-- SHORT PROBLEM --
Would you restate, exactly as they appear, the lines from the one containing "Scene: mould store" through the end of the data below?

Stored dataset items:
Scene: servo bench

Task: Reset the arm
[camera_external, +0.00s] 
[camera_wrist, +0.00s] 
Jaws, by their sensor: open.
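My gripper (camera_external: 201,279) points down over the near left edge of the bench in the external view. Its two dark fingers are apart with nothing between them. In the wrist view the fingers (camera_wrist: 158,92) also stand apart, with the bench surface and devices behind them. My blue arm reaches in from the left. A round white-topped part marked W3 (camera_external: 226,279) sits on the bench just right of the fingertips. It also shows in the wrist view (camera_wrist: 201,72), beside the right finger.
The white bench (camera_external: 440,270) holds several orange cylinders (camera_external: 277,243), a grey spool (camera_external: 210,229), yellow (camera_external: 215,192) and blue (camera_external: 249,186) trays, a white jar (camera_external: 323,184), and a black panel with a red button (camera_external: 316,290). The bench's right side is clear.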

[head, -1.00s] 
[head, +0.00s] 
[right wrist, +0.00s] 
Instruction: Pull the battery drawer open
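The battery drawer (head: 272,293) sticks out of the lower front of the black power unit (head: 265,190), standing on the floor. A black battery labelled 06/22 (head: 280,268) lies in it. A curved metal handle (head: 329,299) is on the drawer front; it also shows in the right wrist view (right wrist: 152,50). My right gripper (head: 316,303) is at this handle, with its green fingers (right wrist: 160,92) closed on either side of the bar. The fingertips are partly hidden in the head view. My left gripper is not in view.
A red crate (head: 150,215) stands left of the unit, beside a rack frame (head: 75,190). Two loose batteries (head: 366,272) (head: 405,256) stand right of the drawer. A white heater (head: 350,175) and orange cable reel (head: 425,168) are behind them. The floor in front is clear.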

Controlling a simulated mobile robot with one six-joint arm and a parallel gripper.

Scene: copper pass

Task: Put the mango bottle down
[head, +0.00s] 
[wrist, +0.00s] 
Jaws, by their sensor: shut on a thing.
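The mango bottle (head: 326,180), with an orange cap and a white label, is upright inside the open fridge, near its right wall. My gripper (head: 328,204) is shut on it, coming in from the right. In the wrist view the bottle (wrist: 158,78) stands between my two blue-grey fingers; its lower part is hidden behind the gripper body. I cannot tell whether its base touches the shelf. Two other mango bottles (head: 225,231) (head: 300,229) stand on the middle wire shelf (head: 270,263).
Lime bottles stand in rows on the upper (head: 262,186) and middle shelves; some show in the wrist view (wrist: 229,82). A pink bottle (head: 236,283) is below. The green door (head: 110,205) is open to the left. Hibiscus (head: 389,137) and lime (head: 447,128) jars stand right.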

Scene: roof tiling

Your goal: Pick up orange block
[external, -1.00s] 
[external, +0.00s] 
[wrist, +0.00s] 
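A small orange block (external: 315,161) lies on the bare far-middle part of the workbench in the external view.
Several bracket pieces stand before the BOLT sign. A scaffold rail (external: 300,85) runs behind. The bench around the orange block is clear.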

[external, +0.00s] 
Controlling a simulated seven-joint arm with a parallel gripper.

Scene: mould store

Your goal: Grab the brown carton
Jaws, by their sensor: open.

-- TASK RESPONSE --
Scene: mould store

Your goal: Grab the brown carton
Jaws, by their sensor: open.

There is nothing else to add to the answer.